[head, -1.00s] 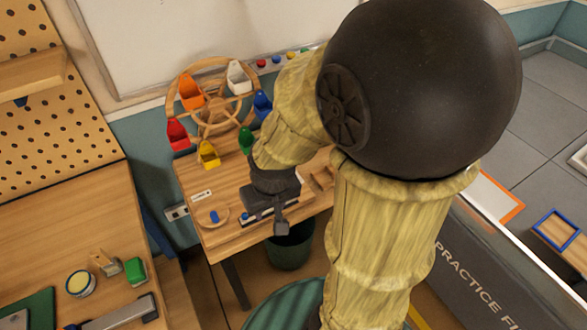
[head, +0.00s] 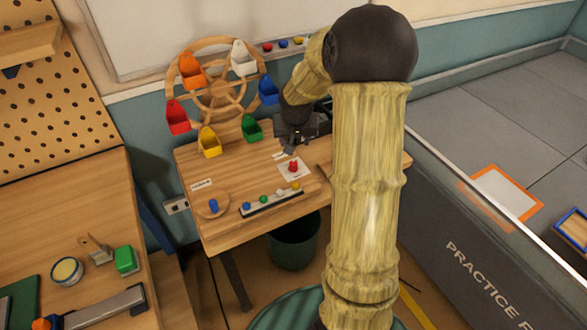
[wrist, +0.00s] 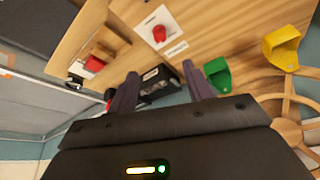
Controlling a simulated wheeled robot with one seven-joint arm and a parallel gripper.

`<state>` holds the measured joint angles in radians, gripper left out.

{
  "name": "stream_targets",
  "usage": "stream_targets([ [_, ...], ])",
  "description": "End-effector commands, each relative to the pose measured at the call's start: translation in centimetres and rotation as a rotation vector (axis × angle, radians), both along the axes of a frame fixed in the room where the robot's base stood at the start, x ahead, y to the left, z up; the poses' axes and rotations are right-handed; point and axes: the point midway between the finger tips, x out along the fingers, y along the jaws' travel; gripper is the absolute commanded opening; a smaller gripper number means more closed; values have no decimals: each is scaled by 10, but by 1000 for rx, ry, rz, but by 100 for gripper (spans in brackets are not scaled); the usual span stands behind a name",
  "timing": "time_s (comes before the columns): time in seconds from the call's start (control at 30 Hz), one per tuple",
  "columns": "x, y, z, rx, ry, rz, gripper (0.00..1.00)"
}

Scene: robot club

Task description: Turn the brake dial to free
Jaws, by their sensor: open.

____

- Set problem
Reproduce the full listing above verbatim, with no pictures included.

- Exercise output
[head, -1.00s] 
[head, +0.00s] 
[wrist, +0.00s] 
Controlling a simulated wheeled robot with one seven-joint arm and a parallel gripper.

`<state>` holds the measured joint angles in radians, gripper left out.

{
  "name": "stream_targets",
  "usage": "stream_targets([ [_, ...], ])",
  "description": "End-effector commands, each relative to the pose measured at the call's start: translation in centimetres and rotation as a rotation vector (axis × angle, radians), both along the axes of a frame fixed in the room where the robot's base stood at the start, x ahead, y to the left, z up; the poses' axes and rotations are right-handed; point and axes: the point midway between the finger tips, x out along the fingers, y along the jaws' travel; gripper is the absolute commanded opening; a smaller gripper number means more closed; values have no decimals: each is scaled by 10, but by 1000 for rx, ry, rz, but by 100 for gripper (spans in brackets are not scaled); the usual span stands behind a name",
  "timing": "time_s (comes before the columns): time in seconds from the call's start (control at 30 Hz), one per tuple",
  "columns": "x, y, z, rx, ry, rz, gripper (0.00..1.00)"
}

Scene: robot club

Task description: Turn the brake dial to free
Jaws, by their sensor: open.

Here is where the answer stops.